>>>>>
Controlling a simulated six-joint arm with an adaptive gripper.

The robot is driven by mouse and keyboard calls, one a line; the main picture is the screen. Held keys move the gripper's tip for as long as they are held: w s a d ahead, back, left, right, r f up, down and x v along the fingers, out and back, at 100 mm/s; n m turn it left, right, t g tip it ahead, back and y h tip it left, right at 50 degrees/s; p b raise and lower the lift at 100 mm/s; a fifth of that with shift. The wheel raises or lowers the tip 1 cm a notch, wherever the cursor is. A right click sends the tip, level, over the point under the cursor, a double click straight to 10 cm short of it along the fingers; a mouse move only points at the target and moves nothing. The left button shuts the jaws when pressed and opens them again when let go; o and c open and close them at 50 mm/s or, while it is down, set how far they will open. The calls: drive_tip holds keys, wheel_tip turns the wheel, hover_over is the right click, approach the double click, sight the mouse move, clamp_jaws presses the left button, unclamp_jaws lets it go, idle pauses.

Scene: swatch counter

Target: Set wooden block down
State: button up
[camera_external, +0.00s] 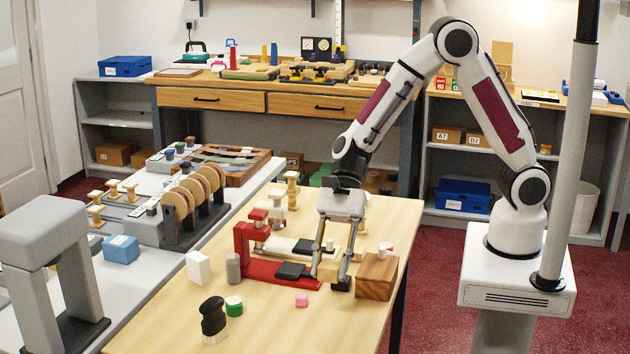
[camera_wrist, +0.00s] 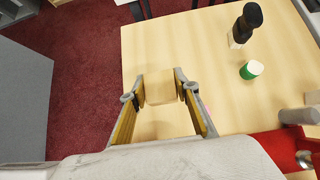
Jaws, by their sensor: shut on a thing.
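The wooden block (camera_wrist: 160,88) is pale tan and sits between my two fingertips in the wrist view. My gripper (camera_wrist: 160,94) is shut on it, with one finger at each side. In the external view my gripper (camera_external: 332,278) points down over the right part of the wooden table (camera_external: 265,335). There the block (camera_external: 329,271) shows only in part between the fingers. I cannot tell whether its underside touches the table.
A red clamp-like tool (camera_external: 262,268) stands left of my gripper, and a brown wooden box (camera_external: 377,277) right of it.

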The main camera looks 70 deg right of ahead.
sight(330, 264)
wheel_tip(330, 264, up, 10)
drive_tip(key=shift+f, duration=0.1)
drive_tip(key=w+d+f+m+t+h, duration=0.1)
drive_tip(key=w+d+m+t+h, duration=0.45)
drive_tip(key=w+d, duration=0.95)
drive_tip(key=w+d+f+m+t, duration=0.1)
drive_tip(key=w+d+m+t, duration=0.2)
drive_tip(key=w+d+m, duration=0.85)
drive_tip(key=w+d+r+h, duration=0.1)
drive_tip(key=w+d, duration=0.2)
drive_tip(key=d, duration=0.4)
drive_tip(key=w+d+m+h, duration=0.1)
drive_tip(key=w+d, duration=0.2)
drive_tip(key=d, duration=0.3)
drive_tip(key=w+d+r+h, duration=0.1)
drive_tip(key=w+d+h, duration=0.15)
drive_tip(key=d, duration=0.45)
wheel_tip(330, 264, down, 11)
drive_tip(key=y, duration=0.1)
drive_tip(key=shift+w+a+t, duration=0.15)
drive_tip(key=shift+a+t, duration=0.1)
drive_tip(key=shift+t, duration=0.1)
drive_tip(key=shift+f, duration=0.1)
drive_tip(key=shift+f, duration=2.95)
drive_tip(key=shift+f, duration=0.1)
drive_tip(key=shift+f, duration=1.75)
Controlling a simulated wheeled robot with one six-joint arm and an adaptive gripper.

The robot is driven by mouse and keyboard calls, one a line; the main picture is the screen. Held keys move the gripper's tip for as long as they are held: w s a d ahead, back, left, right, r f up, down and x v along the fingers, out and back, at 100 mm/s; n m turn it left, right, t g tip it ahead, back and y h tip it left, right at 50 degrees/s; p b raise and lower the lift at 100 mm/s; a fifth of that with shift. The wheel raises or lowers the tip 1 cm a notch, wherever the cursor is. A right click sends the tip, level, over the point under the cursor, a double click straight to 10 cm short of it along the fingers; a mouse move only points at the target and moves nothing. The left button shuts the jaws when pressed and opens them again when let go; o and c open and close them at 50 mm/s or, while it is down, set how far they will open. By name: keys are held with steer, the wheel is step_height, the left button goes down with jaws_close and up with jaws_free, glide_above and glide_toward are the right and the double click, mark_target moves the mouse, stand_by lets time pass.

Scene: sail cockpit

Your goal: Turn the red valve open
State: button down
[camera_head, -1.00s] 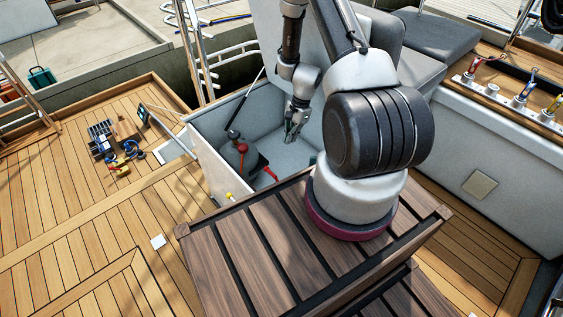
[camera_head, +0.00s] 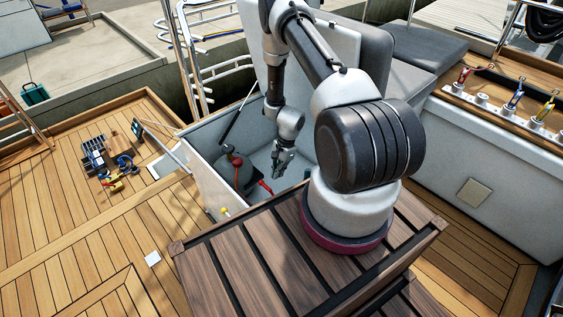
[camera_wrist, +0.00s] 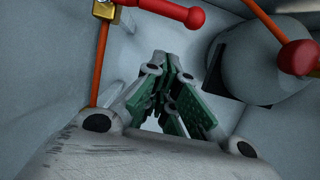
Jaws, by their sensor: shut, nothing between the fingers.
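The red valve lever (camera_head: 265,187) is inside the open white locker, low and near its front. In the wrist view the red lever (camera_wrist: 178,12) is at the top edge, with a rounded end, joined at left to a brass fitting (camera_wrist: 104,14) on an orange pipe. My gripper (camera_head: 277,174) is inside the locker, just above and right of the lever in the head view. In the wrist view my gripper (camera_wrist: 172,60) has its green-padded fingers together and empty, apart from the lever. The lever's far left end is partly cut off.
A grey rounded body with a red knob (camera_wrist: 298,58) stands right of my fingers in the wrist view; it also shows in the head view (camera_head: 238,162). The locker walls (camera_head: 205,186) close in around the arm. Tools (camera_head: 110,160) lie on the deck at left.

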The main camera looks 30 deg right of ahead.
<<<<<
(TASK OBJECTIVE) Gather, from the listing above, every line carrying the word "Scene".

(ANSWER TO THIS EXERCISE)
Scene: swatch counter
Scene: sail cockpit

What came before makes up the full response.